**GIVEN TASK:**
Repeat exactly the lines of the listing below, please, starting with the first and ending with the line containing "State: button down"; leave out the rest.

══════

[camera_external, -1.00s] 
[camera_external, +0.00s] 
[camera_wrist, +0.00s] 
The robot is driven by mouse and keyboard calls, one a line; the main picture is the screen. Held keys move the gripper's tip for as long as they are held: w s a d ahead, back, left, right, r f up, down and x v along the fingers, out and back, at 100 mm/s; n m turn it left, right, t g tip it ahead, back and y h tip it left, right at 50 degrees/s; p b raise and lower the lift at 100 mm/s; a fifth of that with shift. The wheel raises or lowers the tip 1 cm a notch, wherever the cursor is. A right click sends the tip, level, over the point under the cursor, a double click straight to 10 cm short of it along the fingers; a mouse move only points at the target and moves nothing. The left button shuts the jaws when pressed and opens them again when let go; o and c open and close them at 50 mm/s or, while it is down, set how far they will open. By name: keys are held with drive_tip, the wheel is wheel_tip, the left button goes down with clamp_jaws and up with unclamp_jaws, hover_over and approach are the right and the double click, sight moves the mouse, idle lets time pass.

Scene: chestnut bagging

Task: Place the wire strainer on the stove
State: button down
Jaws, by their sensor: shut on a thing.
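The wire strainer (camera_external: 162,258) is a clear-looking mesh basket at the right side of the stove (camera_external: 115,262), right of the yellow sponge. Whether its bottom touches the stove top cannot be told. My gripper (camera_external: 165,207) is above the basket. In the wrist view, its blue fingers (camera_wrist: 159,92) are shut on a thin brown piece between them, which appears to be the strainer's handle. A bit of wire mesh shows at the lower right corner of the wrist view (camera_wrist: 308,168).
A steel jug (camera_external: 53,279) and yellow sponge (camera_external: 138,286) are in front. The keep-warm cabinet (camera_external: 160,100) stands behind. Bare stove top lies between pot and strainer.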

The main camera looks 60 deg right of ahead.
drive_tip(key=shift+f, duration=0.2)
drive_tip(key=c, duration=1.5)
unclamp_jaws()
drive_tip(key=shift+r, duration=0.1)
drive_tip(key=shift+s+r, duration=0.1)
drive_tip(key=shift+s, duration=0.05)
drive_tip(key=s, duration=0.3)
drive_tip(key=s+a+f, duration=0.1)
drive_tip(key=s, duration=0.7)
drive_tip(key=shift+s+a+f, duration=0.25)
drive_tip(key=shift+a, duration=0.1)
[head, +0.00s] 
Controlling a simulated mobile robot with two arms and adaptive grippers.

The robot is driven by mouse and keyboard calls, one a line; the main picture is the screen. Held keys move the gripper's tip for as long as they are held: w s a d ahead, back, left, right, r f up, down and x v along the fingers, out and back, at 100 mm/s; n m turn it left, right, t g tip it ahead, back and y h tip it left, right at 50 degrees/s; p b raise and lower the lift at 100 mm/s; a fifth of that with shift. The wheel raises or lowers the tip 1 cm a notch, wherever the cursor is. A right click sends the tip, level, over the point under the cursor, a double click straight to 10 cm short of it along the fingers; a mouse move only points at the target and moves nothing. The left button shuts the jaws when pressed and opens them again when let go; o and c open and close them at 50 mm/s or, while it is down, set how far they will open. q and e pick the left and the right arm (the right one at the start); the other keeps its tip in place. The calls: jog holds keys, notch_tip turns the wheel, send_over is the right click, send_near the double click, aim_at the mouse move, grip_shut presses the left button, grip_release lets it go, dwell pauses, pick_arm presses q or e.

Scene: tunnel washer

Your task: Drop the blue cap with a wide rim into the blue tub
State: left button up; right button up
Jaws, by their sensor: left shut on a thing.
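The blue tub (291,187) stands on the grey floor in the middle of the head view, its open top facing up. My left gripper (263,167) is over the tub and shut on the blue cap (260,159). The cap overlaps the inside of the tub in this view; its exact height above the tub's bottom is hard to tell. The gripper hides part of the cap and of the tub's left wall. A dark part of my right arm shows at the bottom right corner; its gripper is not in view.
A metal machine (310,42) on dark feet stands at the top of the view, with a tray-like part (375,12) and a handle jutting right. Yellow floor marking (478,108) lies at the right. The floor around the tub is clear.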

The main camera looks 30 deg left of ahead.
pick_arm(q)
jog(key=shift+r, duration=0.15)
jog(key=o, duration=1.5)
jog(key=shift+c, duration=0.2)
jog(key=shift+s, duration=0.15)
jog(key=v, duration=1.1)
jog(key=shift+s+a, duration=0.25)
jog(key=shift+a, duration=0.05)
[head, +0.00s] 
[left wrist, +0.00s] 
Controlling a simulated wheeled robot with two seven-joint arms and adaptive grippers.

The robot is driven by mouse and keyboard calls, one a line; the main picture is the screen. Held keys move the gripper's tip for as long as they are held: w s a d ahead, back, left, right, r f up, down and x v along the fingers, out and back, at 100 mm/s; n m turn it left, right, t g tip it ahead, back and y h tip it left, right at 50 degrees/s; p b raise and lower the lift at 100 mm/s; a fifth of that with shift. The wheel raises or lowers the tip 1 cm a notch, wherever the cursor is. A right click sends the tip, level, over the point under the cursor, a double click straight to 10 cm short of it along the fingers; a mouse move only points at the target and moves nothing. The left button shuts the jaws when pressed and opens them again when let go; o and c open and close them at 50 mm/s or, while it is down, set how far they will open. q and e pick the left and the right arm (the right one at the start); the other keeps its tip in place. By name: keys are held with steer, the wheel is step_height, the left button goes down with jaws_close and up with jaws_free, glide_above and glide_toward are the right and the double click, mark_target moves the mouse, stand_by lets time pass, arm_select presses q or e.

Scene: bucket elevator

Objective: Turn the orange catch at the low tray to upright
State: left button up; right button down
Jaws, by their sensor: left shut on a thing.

══════

**RESULT FOR THIS EXERCISE:**
[camera_external, -1.00s] 
[camera_external, +0.00s] 
[camera_wrist, +0.00s] 
The robot is driven by mouse and keyboard calls, one a line; the main picture is the screen. Held keys move the gripper's tip for as long as they are held: w s a d ahead, back, left, right, r f up, down and x v along the fingers, out and back, at 100 mm/s; n m turn it left, right, t g tip it ahead, back and y h tip it left, right at 50 degrees/s; p b raise and lower the lift at 100 mm/s; a fifth of that with shift. The wheel raises or lowers the tip 1 cm a notch, wherever the cursor is. A right click sends the tip, level, over the point under the cursor, a double click straight to 10 cm short of it along the fingers; a mouse move only points at the target and moves nothing. The left button shuts the jaws when pressed and opens them again when let go; o and c open and close them at 50 mm/s or, while it is down, set how far they will open. By name: keys are held with drive_tip, the wheel is wheel_tip, the left button goes down with clamp_jaws and up with unclamp_jaws, hover_over and approach are the right and the double click, sight moves the mouse, idle lets time pass.

Scene: chestnut bagging

Task: Place the wire strainer on the stove
State: button down

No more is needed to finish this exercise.